#### Given request:
Pull out the lines running from the one with "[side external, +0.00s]" to the one with "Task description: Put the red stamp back", inclusive, word for word. Drop any picture.

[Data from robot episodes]
****

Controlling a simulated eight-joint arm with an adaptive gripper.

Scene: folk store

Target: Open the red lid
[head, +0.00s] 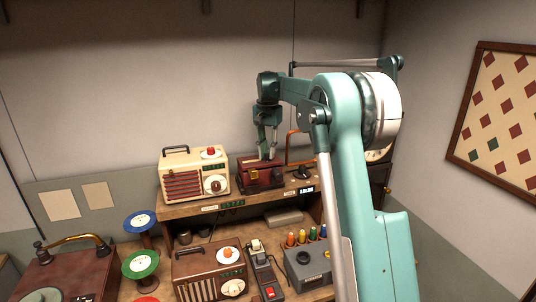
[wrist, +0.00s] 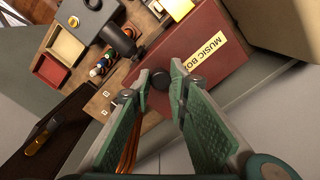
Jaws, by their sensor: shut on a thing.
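The red music box (head: 262,181) stands on the upper shelf, just right of the cream radio. In the wrist view its red lid (wrist: 182,42) carries a cream label (wrist: 215,48) reading "MUSIC BO", partly cut off. A round black knob (wrist: 163,79) sits at the lid's edge. My gripper (head: 268,157) points down over the box from above. In the wrist view my gripper's fingertips (wrist: 163,76) are closed around the black knob.
A cream radio (head: 194,176) stands close on the left. An orange-brown curved handle (head: 296,146) rises close on the right. A brown radio (head: 209,273), coloured spools (head: 306,236) and a grey box (head: 307,264) are on the lower level. The wall stands behind.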

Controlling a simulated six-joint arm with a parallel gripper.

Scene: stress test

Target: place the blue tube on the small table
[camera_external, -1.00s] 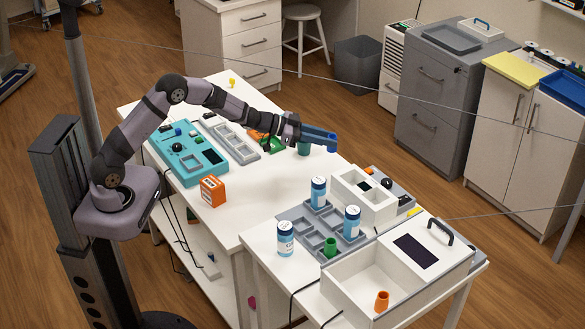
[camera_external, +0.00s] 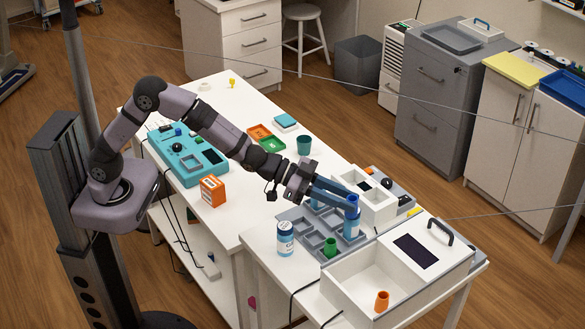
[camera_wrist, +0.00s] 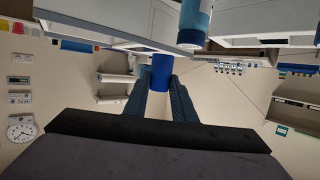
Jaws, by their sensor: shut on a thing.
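The blue tube (camera_external: 352,203) is held at the tips of my gripper (camera_external: 342,193), above the small table (camera_external: 260,237). In the wrist view the blue tube (camera_wrist: 161,72) sits between the two finger ends of my gripper (camera_wrist: 159,88), which is shut on it. In the external view the tube overlaps the top of a blue-and-white bottle (camera_external: 351,227) in the grey tray (camera_external: 294,215). I cannot tell the height between them. The other bottle at the tray's back is mostly hidden behind my gripper.
A blue-and-white bottle (camera_external: 285,241) stands at the left front. A green cup (camera_external: 330,246) sits in the tray. A white organizer (camera_external: 380,208), an open white box (camera_external: 345,291) with an orange cup (camera_external: 382,300), and its handled lid (camera_external: 441,229) crowd the right.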

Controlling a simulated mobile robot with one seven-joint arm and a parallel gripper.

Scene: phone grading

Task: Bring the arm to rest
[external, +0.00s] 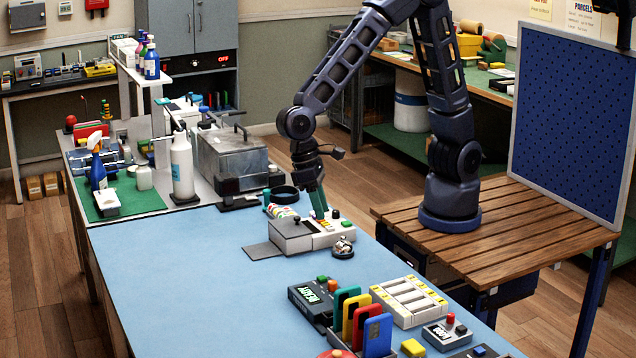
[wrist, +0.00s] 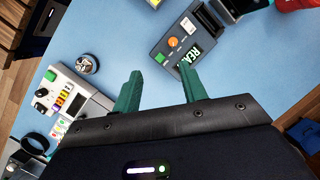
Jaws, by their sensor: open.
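My gripper (external: 319,205) hangs from the arm over the blue table, just behind the white control box, with its green fingers pointing down. In the wrist view my gripper (wrist: 160,72) has its two green fingers apart, with nothing between them but blue table top. My arm (external: 330,85) rises from its base on the wooden slatted stand and bends down to the table. Whether the fingertips touch anything is hidden in the external view.
A white control box (external: 325,232) with coloured buttons and a bell (external: 343,248) stand near the gripper. A dark display box (external: 312,302), coloured upright slabs (external: 362,322) and a white slotted tray (external: 408,300) stand toward the front. The table's left front (external: 190,290) is clear.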

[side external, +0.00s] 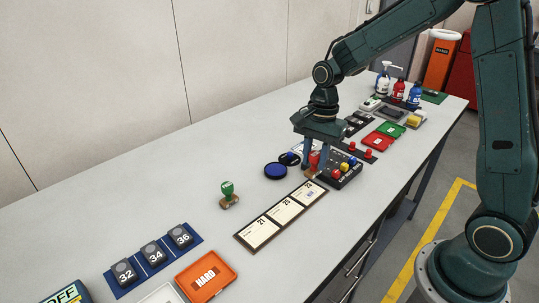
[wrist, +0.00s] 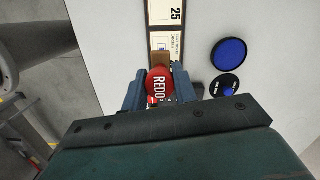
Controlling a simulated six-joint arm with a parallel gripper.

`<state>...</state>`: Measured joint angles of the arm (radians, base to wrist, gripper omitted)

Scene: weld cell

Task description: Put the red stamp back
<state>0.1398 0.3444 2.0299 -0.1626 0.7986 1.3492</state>
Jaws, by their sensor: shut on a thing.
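My gripper (side external: 316,155) is shut on the red stamp (side external: 314,161), with one finger on each side of its handle. In the wrist view the stamp's round red top (wrist: 158,86) reads "REDO", and its wooden base (wrist: 161,58) shows beyond it.
A blue ink pad (side external: 275,171) and its black lid (side external: 288,159) lie left of the gripper. A green-handled stamp (side external: 228,194) stands alone. Numbered blocks (side external: 152,252) and an orange tray (side external: 207,277) are nearer the camera. Coloured trays (side external: 390,130) and bottles (side external: 399,91) are behind.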

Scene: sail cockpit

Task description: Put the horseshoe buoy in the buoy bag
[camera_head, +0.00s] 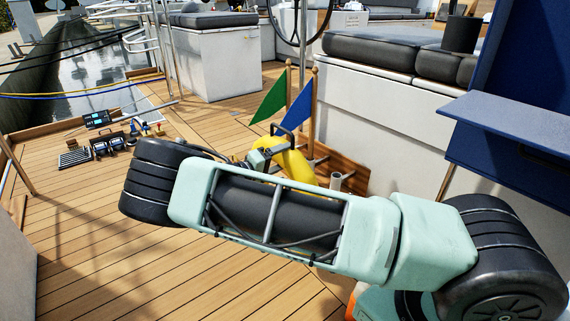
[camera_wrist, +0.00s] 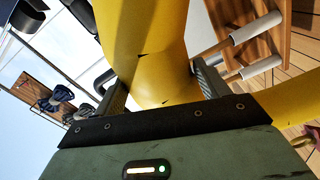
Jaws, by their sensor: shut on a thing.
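The yellow horseshoe buoy (camera_head: 296,166) shows in the head view just beyond my forearm, in front of a wooden flag rack; my arm hides its lower part. My gripper (camera_head: 268,153) is at its upper left side. In the wrist view the buoy (camera_wrist: 145,45) fills the middle, and my gripper (camera_wrist: 162,82) is shut on it, with one finger on each side of the yellow tube. Another yellow section shows at the right edge. I cannot make out the buoy bag for certain in either view.
A wooden rack (camera_head: 345,172) with a green flag (camera_head: 271,101), a blue flag (camera_head: 300,108) and white tubes stands right beside the buoy. A white cushioned bench (camera_head: 370,115) and a dark blue panel (camera_head: 520,80) with a shelf are at right. Several small items lie at left. Planked deck between is clear.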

****

#### The solution:
[side external, +0.00s] 
[wrist, +0.00s] 
Controlling a simulated six-joint arm with a parallel gripper.

`<state>...</state>`: Measured joint angles of the arm (radians, base to wrist, gripper omitted)

Scene: weld cell

Task description: Put the red stamp back

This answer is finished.